RECORDS FOR THE EXERCISE:
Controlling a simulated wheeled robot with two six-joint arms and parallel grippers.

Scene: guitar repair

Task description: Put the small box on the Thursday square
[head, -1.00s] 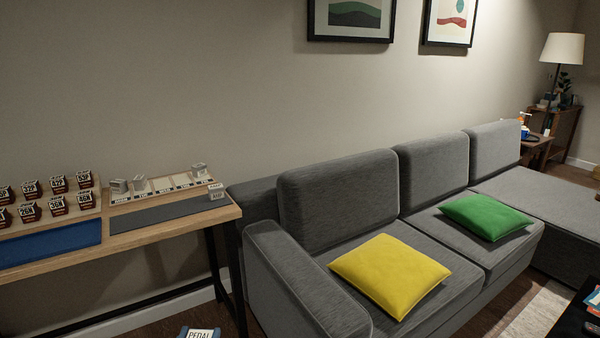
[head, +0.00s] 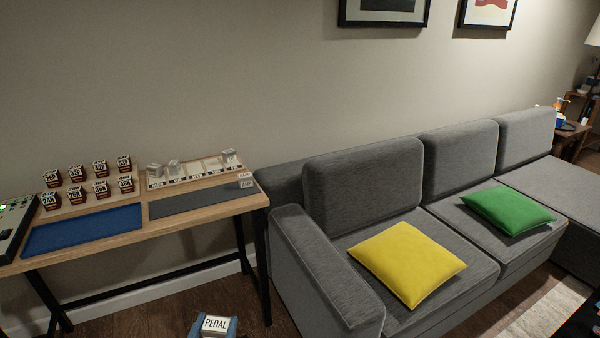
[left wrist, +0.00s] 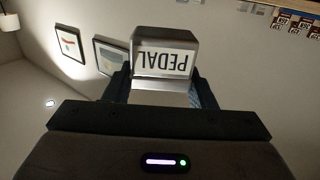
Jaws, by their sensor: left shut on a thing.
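My left gripper (head: 213,328) is shut on a small pale box (head: 215,323) marked PEDAL, low at the bottom edge of the head view. The box also shows between the fingers in the left wrist view (left wrist: 163,55), its lettering upside down. It is in the air, well apart from the table. The day board (head: 184,181), a pale strip with a row of squares, lies at the back right of the wooden table. Small grey boxes stand toward its left end and at its right end; squares between them look bare. The day lettering is too small to read surely. My right gripper is not in view.
A blue mat (head: 85,231) and several labelled dark packs (head: 75,195) are left. A grey sofa (head: 340,285) stands right of the table.

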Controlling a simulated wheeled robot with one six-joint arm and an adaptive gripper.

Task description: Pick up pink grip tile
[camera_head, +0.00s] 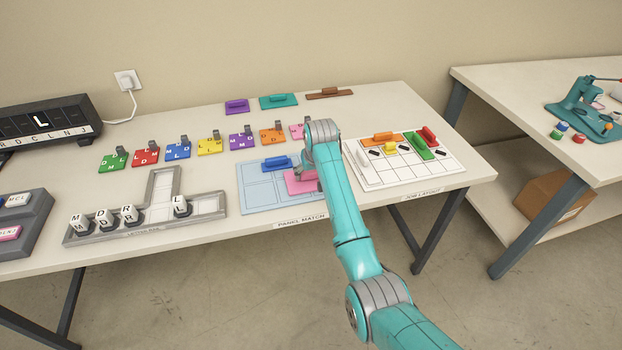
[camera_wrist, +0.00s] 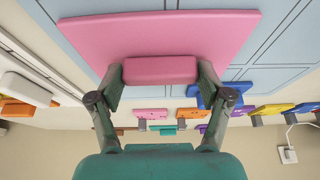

TASK DETAILS:
Transcribe all of the entries word for word, but skip any pictures they contain.

CORRECT OUTPUT:
Controlling a simulated wheeled robot with two six-joint arms and parallel grippers.

Scene: guitar repair

Task description: Put the small box on the Thursday square
[head, -1.00s] 
[head, +0.00s] 
[left wrist, +0.00s] 
Jaws, by their sensor: left shut on a thing.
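My left gripper (head: 213,328) is shut on a small pale box (head: 215,323) marked PEDAL, low at the bottom edge of the head view. The box also shows between the fingers in the left wrist view (left wrist: 163,55), its lettering upside down. It is in the air, well apart from the table. The day board (head: 184,181), a pale strip with a row of squares, lies at the back right of the wooden table. Small grey boxes stand toward its left end and at its right end; squares between them look bare. The day lettering is too small to read surely. My right gripper is not in view.
A blue mat (head: 85,231) and several labelled dark packs (head: 75,195) are left. A grey sofa (head: 340,285) stands right of the table.

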Controlling a simulated wheeled robot with one six-joint arm and an adaptive gripper.

Task description: Pick up pink grip tile
[camera_head, +0.00s] 
[camera_wrist, +0.00s] 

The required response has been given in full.